ELLY GRIMM • Leader & Times
While the USD 480 elementary schools were hosting their Jump Start summer school programs, the USD 480 middle schools were also preparing students for the 2023-24 school year with summer school programs of their own.
“For our summer school program, we averaged approximately 70 students per day. We’d targeted 150, but we averaged 70, and we were actually happy with that. That gave us a really good student-to-teacher ratio, and some of our teachers took the opportunity, if they happened to be doing math in the same area/skill set, to team up, which I thought was really cool,” Seymour Rogers Middle School Principal Jason Diseker said. “With program testing, what we focused on at Seymour Rogers Middle School was the MAP screener, which is quick to give. It’s about 15 to 20 questions and gives us a solid average score we can go with and see the growth potential through the pre- and post-tests. Our teachers really focused on the explicit instruction, which is direct instruction, and then the students also did some group work and independent work. With the independent work, we leaned heavily on the Lexia and math accelerator programs to help us out. As far as growth, after three or four weeks, we saw an average of seven points of growth in reading and five points of growth in math. What we were really pleased with, however, besides just this, is we just completed our ELA reading assessment, and not a single student who went through that slid back. Every student either maintained their skill level or grew, and every student averaged at least two points of growth, which is fantastic. Most of our student body, when you look at spring to fall, those numbers can fluctuate like crazy, so we were very happy with that outcome of no one going backwards.”

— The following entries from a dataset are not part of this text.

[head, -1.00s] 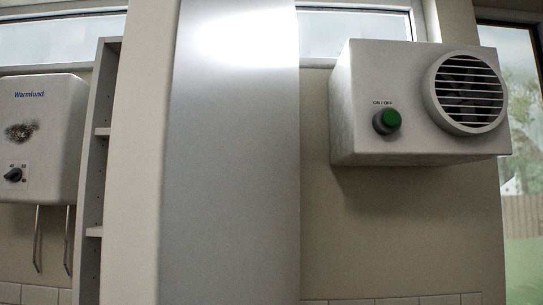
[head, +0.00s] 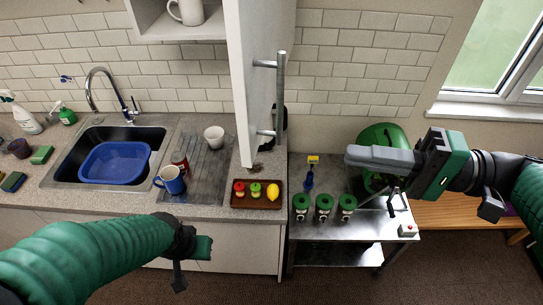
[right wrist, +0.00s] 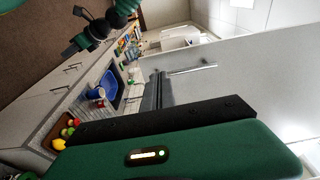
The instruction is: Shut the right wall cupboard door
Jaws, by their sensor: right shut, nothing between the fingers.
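The right wall cupboard door (head: 256,85) stands open, swung out towards me and seen nearly edge-on. Its long bar handle (head: 281,98) is on the face turned to the right. The open cupboard (head: 180,37) is left of the door. In the right wrist view the door (right wrist: 235,95) is a broad grey panel with its handle (right wrist: 194,70). My right gripper (head: 350,155) is shut and empty, right of the handle and apart from it in the head view. My left gripper (head: 190,262) is low over the counter front; its jaws are unclear.
A white mug (head: 187,11) stands in the cupboard. Below the door, a brown tray (head: 257,206) holds fruit-like items. A steel trolley (head: 335,254) carries several green canisters (head: 323,208). A sink with a blue basin (head: 115,162) is at left, a window (head: 495,60) at right.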

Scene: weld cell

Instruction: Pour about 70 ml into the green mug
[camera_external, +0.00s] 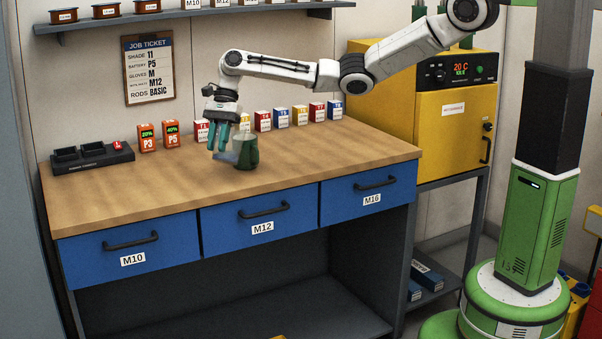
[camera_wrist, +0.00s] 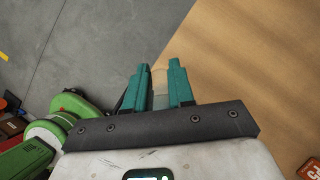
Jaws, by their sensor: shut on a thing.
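The green mug (camera_external: 247,151) is dark green and stands on the wooden workbench, near the middle of its top in the external view. My gripper (camera_external: 224,141) hangs just left of the mug, its teal fingers pointing down. It is shut on a small grey-blue vessel (camera_external: 229,157), which looks tilted and overlaps the mug's left side in the picture. I cannot tell whether they touch or whether liquid is flowing. In the wrist view, a pale see-through part of the vessel (camera_wrist: 160,88) shows between the fingertips of my gripper (camera_wrist: 160,74). The mug cannot be made out there.
Behind the mug, several small coloured boxes (camera_external: 264,121) stand in a row along the wall. Two orange batteries (camera_external: 171,134) and a black charger (camera_external: 93,158) are at the left. A yellow oven (camera_external: 453,125) stands right of the bench (camera_external: 330,163). The bench's front is clear.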

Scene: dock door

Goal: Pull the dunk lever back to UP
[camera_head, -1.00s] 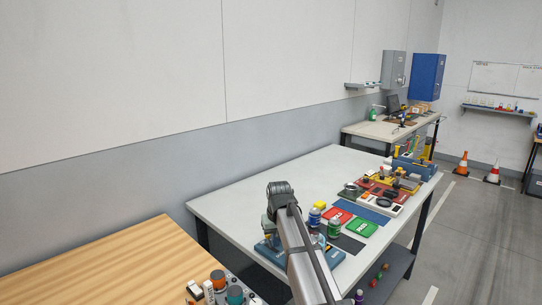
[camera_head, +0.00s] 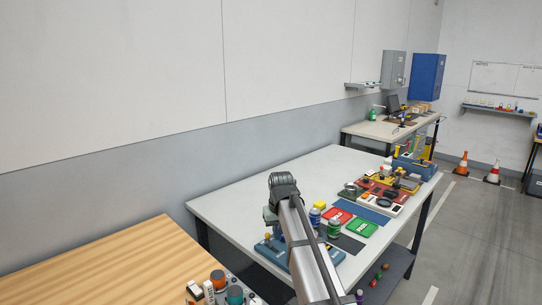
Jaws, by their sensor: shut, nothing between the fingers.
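A blue fixture (camera_head: 271,250) sits at the near left part of the white table, partly behind my arm. A small yellow knob (camera_head: 268,237) shows on it; I cannot tell whether this belongs to the dunk lever or which way a lever stands. My gripper (camera_head: 269,224) hangs down over this fixture, beside my arm link, shut and empty. Its fingertips are small and mostly hidden, so contact with the fixture cannot be told. Another blue fixture (camera_head: 412,168) with yellow upright parts stands at the table's far right end.
The white table (camera_head: 250,200) is bare at its back left.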

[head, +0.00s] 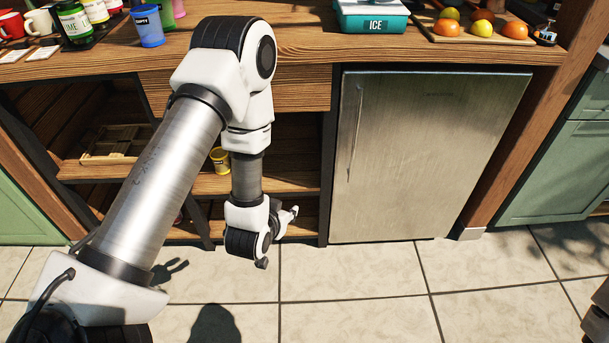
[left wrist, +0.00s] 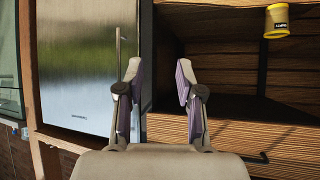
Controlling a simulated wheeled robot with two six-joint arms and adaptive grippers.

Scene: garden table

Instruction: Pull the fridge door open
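The steel fridge (head: 430,150) is built in under the table, and its door looks shut. Its thin vertical handle (head: 355,133) is near the door's left edge. My left gripper (head: 289,216) is low in front of the open shelves, left of the fridge and apart from the handle. In the left wrist view the picture is turned over. There the two fingers of my left gripper (left wrist: 158,82) are spread with nothing between them. The fridge door (left wrist: 85,65) is at left, and the handle (left wrist: 118,50) runs down behind the left finger. My right gripper is not in view.
A dark post and open shelves with a yellow cup (head: 220,160) are left of the fridge. On the table top are an ICE box (head: 372,18), a fruit board (head: 450,40) and cups. The tiled floor (head: 350,285) before the fridge is clear.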

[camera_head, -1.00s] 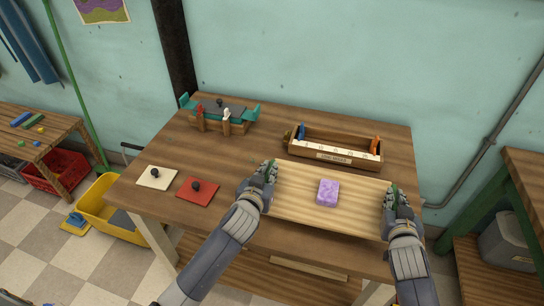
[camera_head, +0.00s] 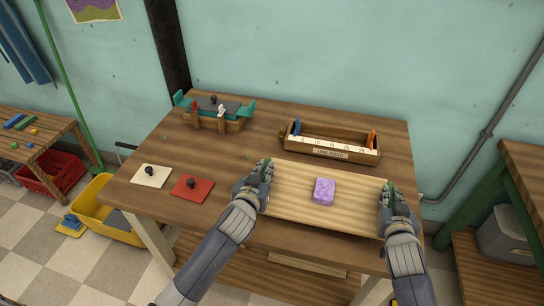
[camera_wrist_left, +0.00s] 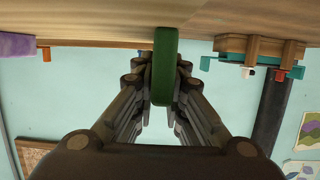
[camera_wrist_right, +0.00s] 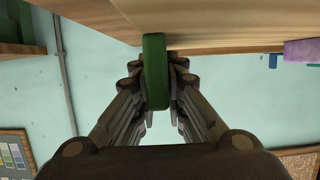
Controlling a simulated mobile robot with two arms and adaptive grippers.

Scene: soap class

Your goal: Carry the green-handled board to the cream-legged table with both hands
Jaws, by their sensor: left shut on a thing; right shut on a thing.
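The pale wooden board (camera_head: 290,200) is over the front right part of the cream-legged table (camera_head: 155,200), roughly level. My left gripper (camera_head: 262,178) is shut on the board's left green handle (camera_wrist_left: 164,66). My right gripper (camera_head: 388,198) is shut on its right green handle (camera_wrist_right: 155,72). I cannot tell whether the board touches the tabletop or hangs just above it.
On the same table are a wooden tray (camera_head: 331,153) behind the board, a teal-handled wooden box (camera_head: 225,127), a cream square (camera_head: 147,178) and a red square (camera_head: 197,190). A green-legged bench (camera_head: 472,185) stands right. A yellow bin (camera_head: 92,200) stands left on the floor.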

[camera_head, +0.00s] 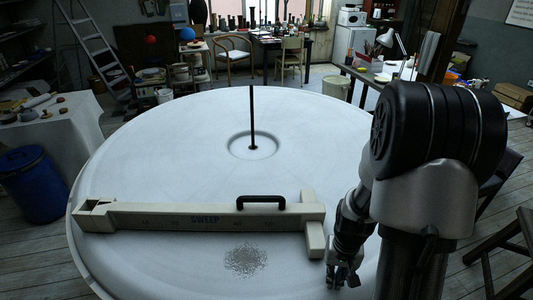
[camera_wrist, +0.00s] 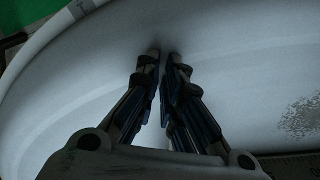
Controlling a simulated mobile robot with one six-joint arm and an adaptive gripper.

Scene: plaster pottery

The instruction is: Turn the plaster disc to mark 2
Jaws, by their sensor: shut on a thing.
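The plaster disc (camera_head: 150,140) is a wide, round, pale slab that fills the middle of the head view. It also fills most of the wrist view (camera_wrist: 245,50). My gripper (camera_head: 343,275) is low at the disc's near right part. In the wrist view my gripper (camera_wrist: 163,56) has its fingers close together, with the tips down at the pale surface. It is shut on the disc; the gripped part is hidden between the tips. A small dark mark (camera_wrist: 82,6) shows on the rim at the top left; I cannot read a number. Mark 2 cannot be made out.
A thin black rod (camera_head: 252,115) stands at the disc's centre. A grey speckled patch (camera_head: 246,260) lies before the bar.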

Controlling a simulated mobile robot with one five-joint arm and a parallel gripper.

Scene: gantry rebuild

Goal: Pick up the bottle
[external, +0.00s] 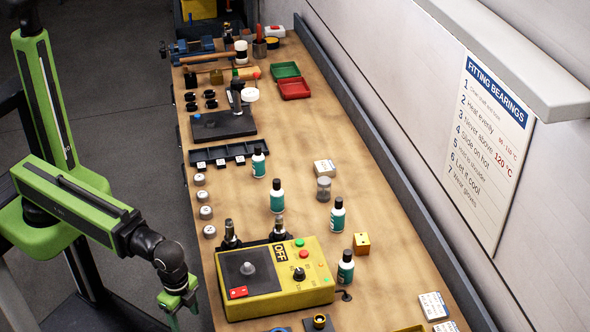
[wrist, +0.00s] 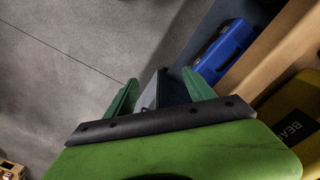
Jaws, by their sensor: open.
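Several similar bottles with black caps and white-and-green labels stand upright on the bench. One bottle (external: 259,163) is beside the black rack, another bottle (external: 277,196) is in the middle, a third bottle (external: 338,216) is further right, and one more bottle (external: 345,268) is by the yellow control box. My gripper (external: 180,306) hangs off the bench's left side, low in the external view, away from all bottles. In the wrist view my gripper (wrist: 160,95) shows two green fingers spread apart with nothing between them. No bottle shows in the wrist view.
The yellow control box (external: 300,296) stands near the bench's left edge, close to my arm. Small round weights (external: 205,212) line that edge. A black rack (external: 225,153) lies further back. The wrist view shows a blue case (wrist: 224,50) below the bench.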

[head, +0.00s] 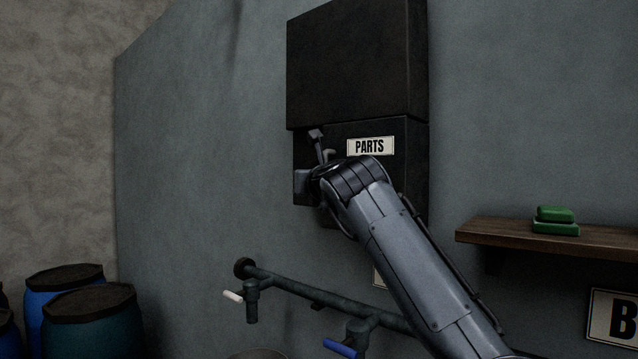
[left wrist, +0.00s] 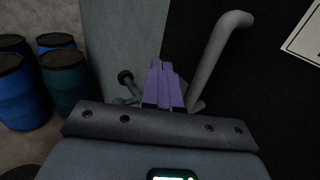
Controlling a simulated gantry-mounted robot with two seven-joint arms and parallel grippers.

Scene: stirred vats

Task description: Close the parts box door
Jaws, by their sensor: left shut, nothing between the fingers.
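The parts box (head: 350,65) is a dark wall box with a larger upper block and a lower front section bearing a white PARTS label (head: 370,146). In the left wrist view a grey bent handle (left wrist: 222,55) stands out from the dark front. My left gripper (left wrist: 165,85) is shut and empty, with its purple fingers just left of the handle; I cannot tell if they touch it. In the head view my arm covers the lower part of the box. How far the door stands open cannot be told. My right gripper is not in view.
Below the box a pipe (head: 315,297) with taps runs along the wall. A wooden shelf (head: 545,238) with green blocks (head: 556,221) is at the right. The wall left of the box is clear.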

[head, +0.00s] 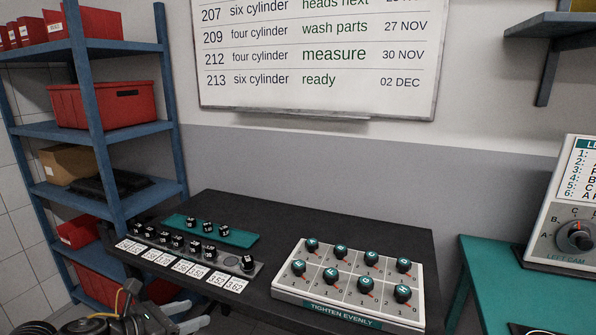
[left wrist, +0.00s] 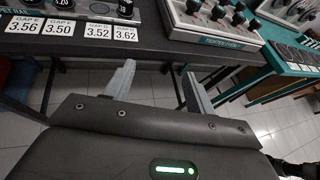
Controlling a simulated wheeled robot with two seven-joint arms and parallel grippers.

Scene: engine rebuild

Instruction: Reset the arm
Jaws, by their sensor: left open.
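My left gripper (head: 182,317) is low at the bottom left of the head view, in front of the dark table's near edge. In the left wrist view its two grey fingers (left wrist: 158,78) stand apart with nothing between them. Floor and table legs show past them. It is below and in front of the tabletop, touching nothing that I can see. My right gripper is not in either view.
The dark table (head: 300,222) carries a teal strip (head: 240,238) with black cubes, a row of numbered labels (head: 190,268), and a white knob panel (head: 420,312). A blue shelf (head: 165,100) stands left. A teal bench (head: 490,270) with a dial box (head: 545,230) stands right.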

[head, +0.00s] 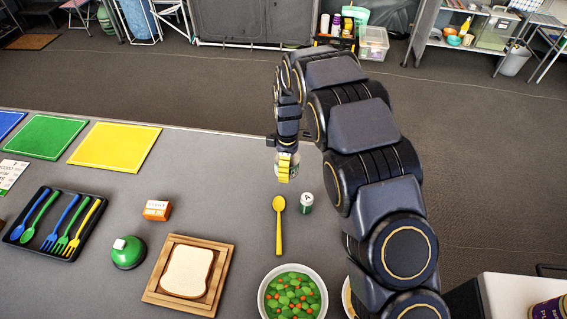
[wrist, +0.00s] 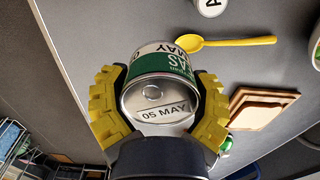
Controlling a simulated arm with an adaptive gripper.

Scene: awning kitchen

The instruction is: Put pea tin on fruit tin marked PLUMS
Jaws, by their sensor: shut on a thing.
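My gripper (head: 287,172) is shut on the pea tin and holds it above the far part of the grey counter. In the wrist view the pea tin (wrist: 158,66) sits between the yellow fingers of my gripper (wrist: 160,105), with a green and white label and a metal end reading "05 MAY". In the head view the fingers hide most of it. A purple tin with yellow lettering (head: 549,308) stands on a white surface at the bottom right of the head view. It is cut off by the frame edge; its lettering is only partly readable, starting like "PL".
A bowl of vegetables (head: 293,292), a bread board (head: 222,270), a green round object (head: 128,253) and a cutlery tray (head: 17,238) occupy the counter.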

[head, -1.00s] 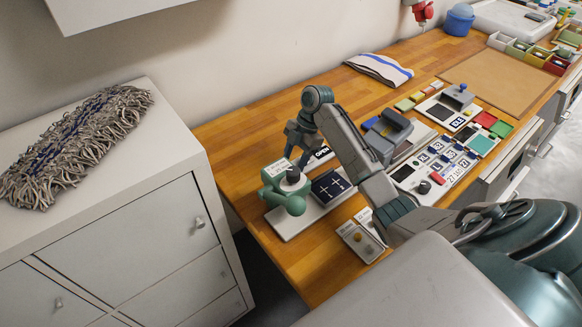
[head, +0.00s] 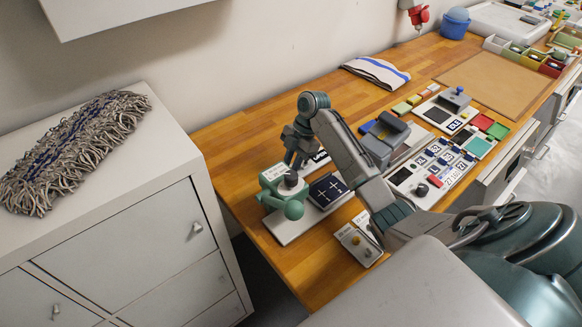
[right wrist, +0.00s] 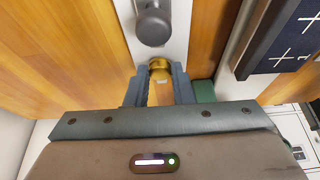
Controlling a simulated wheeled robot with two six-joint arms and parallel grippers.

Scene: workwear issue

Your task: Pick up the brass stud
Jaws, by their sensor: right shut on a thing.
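The brass stud (right wrist: 160,66) shows in the right wrist view between the fingertips of my right gripper (right wrist: 159,72). The gripper is shut on it, and part of the stud is hidden by the fingers. In the head view my right gripper (head: 293,160) points down just behind the green press (head: 283,188). The stud cannot be made out there. My left gripper is not in view.
The press's dark knob (right wrist: 153,25) is just ahead of the fingertips. A navy cloth with white crosses (head: 328,191) lies to the right. A small tray (head: 360,246) is at the table's front edge.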

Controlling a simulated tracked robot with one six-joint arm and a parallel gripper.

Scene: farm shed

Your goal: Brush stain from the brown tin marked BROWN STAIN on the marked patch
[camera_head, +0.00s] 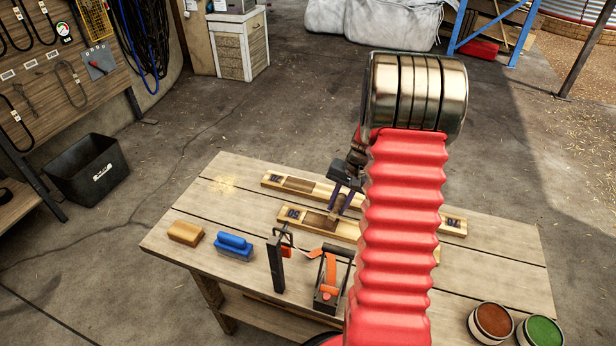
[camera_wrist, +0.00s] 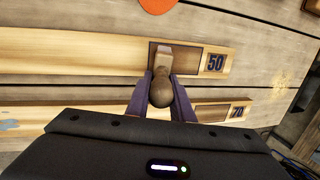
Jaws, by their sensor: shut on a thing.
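My gripper (camera_head: 343,199) is shut on a brush with a rounded wooden handle (camera_wrist: 162,92). The brush is over the dark brown patch (camera_wrist: 190,59) of the wooden board marked 50 (camera_wrist: 105,60); this board also shows in the head view (camera_head: 345,231). I cannot tell whether the brush tip touches the patch, and the bristles are hardly visible. A second board, marked 70 (camera_head: 325,190), lies behind it, with its own brown patch (camera_head: 298,184). An open tin of brown stuff (camera_head: 492,321) stands at the table's front right; its label cannot be read.
A tin of green stuff (camera_head: 542,331) stands beside the brown one. My arm hides the boards' middle. The table's back left is clear.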

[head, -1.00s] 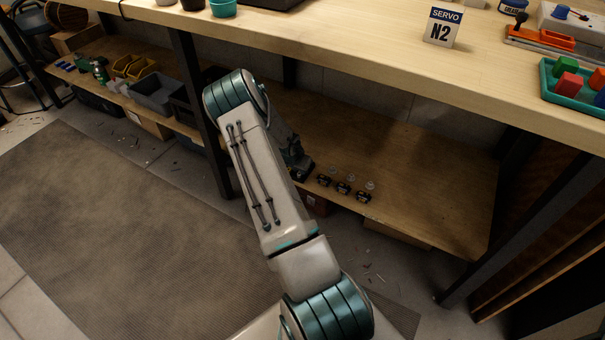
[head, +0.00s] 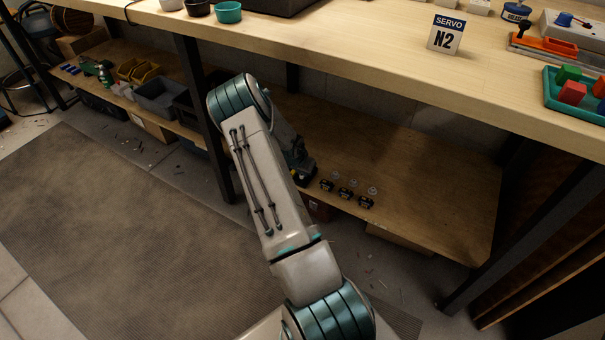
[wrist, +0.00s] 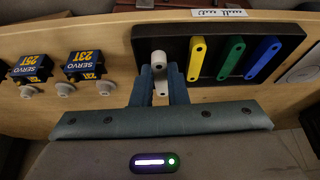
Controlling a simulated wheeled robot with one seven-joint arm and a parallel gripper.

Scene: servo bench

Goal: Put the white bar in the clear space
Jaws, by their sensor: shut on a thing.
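In the wrist view my gripper (wrist: 160,91) is shut on the white bar (wrist: 160,62), with one blue finger on either side of it. The bar's rounded end shows between the fingertips and its other end is near the jaws. It is over the left part of a black tray (wrist: 213,30). Right of it the tray holds a yellow bar (wrist: 197,58), a green bar (wrist: 231,58) and a blue bar (wrist: 263,58). I cannot tell whether the white bar touches the tray. In the head view my arm hides the tray and most of the gripper.
Servos (wrist: 33,68) marked 25T and 23T stand left of the tray; several servos (head: 347,193) show on the low shelf (head: 440,195). A white label (wrist: 219,13) lies behind the tray and a pale disc (wrist: 305,68) right of it. The bench top (head: 370,45) overhangs the shelf.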

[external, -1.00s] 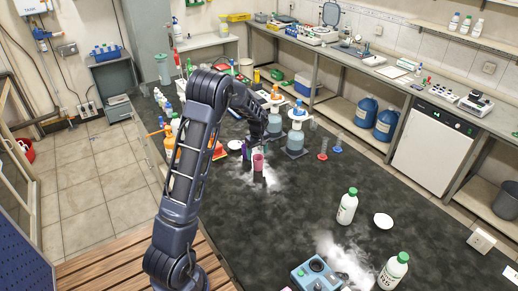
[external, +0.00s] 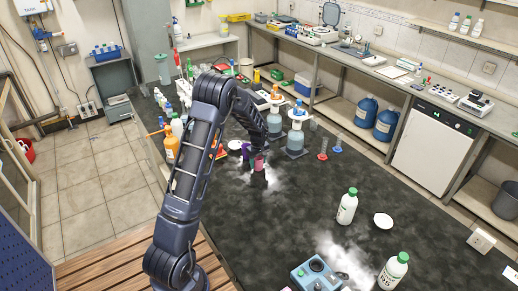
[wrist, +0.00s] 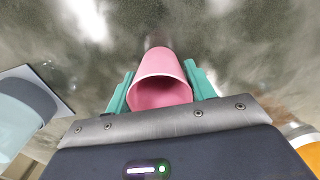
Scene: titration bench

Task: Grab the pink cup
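The pink cup (external: 259,164) stands on the dark bench top near its middle, below my gripper (external: 258,152). In the wrist view, the pink cup (wrist: 160,92) sits between the two teal fingers of my gripper (wrist: 159,68), its open rim toward the camera. One finger is on each side of the cup. Narrow gaps seem to show between the fingers and the cup wall, so the gripper looks open around it. The cup's far end and the fingertips' exact contact are hard to make out.
Blue-grey bottles (external: 295,135) stand just behind and right of the cup. An orange bottle (external: 171,148) and other bottles stand to the left. A white bottle with a green cap (external: 347,207) and a white dish (external: 383,221) are to the right.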

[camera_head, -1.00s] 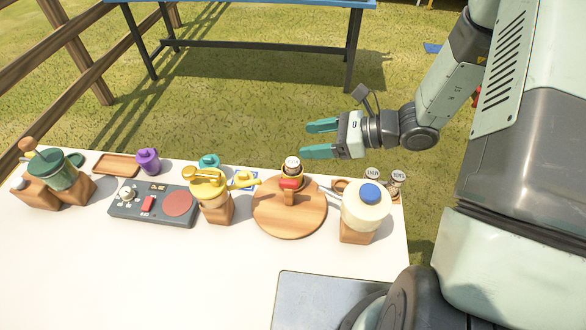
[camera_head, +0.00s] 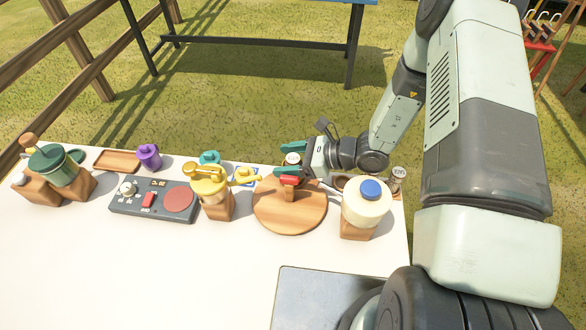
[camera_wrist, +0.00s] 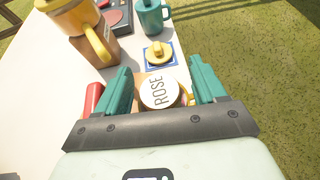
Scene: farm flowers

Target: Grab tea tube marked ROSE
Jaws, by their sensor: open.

Eisenhower Middle School Principal Randi Jones then shared how things went with her students.
“For Eisenhower Middle School, we saw about the same numbers as Seymour Rogers Middle School. We’re inviting about 150 students each summer, but our attendance is around 70 or so,” Jones said. “We ran nine classrooms. Something I think was really cool for summer school this year is how we had a lot of teacher interest, we had an abundance of teachers who applied to teach summer school, so each of those nine classrooms had a highly qualified teacher in there. Each classroom also had a paraprofessional. The students had two hours of reading and two hours of math. With the reading, we focused on vocabulary, comprehension, fluency and the Lexia intervention work. With math, the focus was on fact fluency, computation skills and the math accelerator intervention. We did send individual growth reports home with the students at the end of summer school in order to show families the difference summer school can make for students so the word can spread about how successful it is. In the 15 days of instruction, the students averaged a mastery of five math skills, and mastery is the highest level you can attain. 20 percent of our students moved from the foundational level to the intermediate level in reading, and 15 percent of our students from the intermediate level to the advanced level, which means they’re making good gains. Something else we noticed with was how the students who had trouble with chronic absenteeism during the school year didn’t have trouble with attendance during summer school because they were able to get that one-on-one time with the teachers, which helped build their skills and their confidence level, so we’re definitely reaching students. Our students who ended up with perfect attendance all got a Taco Bell coupon, a pass to Adventure Bay Water Park and a free snow cone from Ice Lickers, and students who had only one absence got a Taco Bell coupon and a free snow cone from Ice Lickers, so we did have some incentives for students.”
Overall, Jones said, there was a lot to be proud of.
“We were all really proud of how all the students did,” Jones said. “There was fun and education involved throughout the entire time, and I have to give my staff and teachers a lot of praise for everything they were able to do for our summer school students this time around.”